WHAT IS EXPECTED -
Restate each line of the listing exactly, without carrying over any pictures.
══════
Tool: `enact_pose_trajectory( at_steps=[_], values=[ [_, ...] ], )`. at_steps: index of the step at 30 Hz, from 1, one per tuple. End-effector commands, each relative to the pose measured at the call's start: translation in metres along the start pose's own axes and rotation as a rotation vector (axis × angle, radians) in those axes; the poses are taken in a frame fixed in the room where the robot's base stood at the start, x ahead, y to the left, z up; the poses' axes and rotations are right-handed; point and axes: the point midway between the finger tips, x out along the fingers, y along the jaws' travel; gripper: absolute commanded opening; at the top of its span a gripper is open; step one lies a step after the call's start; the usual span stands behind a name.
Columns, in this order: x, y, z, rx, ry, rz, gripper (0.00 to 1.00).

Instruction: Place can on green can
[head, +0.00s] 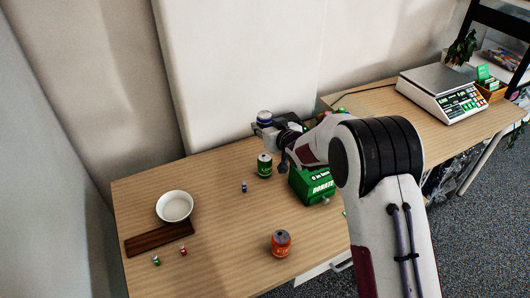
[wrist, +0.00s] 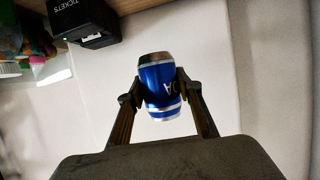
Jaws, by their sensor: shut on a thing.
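My gripper (head: 272,127) is shut on a blue can (head: 264,116). In the wrist view the blue can (wrist: 160,88) sits between the two fingertips (wrist: 159,92), with its silver end and white bands showing. In the head view the gripper and blue can are at the back of the table, above the green can (head: 264,166) in the picture. A gap shows between the two cans. The green can stands upright on the wooden table (head: 215,225). It does not show in the wrist view.
A green donation box (head: 312,184) stands right of the green can, partly behind my arm. An orange can (head: 281,243) stands at the front. A white bowl (head: 174,206), brown board (head: 158,238) and small batteries (head: 244,187) lie left. A black tickets box (wrist: 85,20) shows in the wrist view.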

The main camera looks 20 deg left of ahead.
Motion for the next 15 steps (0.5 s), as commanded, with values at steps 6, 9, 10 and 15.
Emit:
══════
EXERCISE RESPONSE -
Tool: `enact_pose_trajectory( at_steps=[_], values=[ [_, ...] ], )`. at_steps: index of the step at 30 Hz, from 1, one per tuple. End-effector commands, each relative to the pose measured at the call's start: translation in metres along the start pose's own axes and rotation as a rotation vector (axis × angle, radians) in those axes; the poses are taken in a frame fixed in the room where the robot's base stood at the start, x ahead, y to the left, z up; the poses' axes and rotations are right-handed; point and axes: the point midway between the finger tips, x out along the fingers, y along the jaws' travel; gripper: absolute commanded opening; at the top of its span a gripper is open; step one lies a step after the call's start; the usual span stands behind a name.
Columns, in this order: x, y, z, rx, ry, rz, gripper (0.00 to 1.00).

Instruction: Place can on green can
[head, +0.00s] 
[wrist, +0.00s] 
Jaws, by their sensor: shut on a thing.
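My gripper (head: 272,127) is shut on a blue can (head: 264,116). In the wrist view the blue can (wrist: 160,88) sits between the two fingertips (wrist: 159,92), with its silver end and white bands showing. In the head view the gripper and blue can are at the back of the table, above the green can (head: 264,166) in the picture. A gap shows between the two cans. The green can stands upright on the wooden table (head: 215,225). It does not show in the wrist view.
A green donation box (head: 312,184) stands right of the green can, partly behind my arm. An orange can (head: 281,243) stands at the front. A white bowl (head: 174,206), brown board (head: 158,238) and small batteries (head: 244,187) lie left. A black tickets box (wrist: 85,20) shows in the wrist view.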

The main camera looks 20 deg left of ahead.
Motion for the next 15 steps (0.5 s), as commanded, with values at steps 6, 9, 10 and 15.
Emit:

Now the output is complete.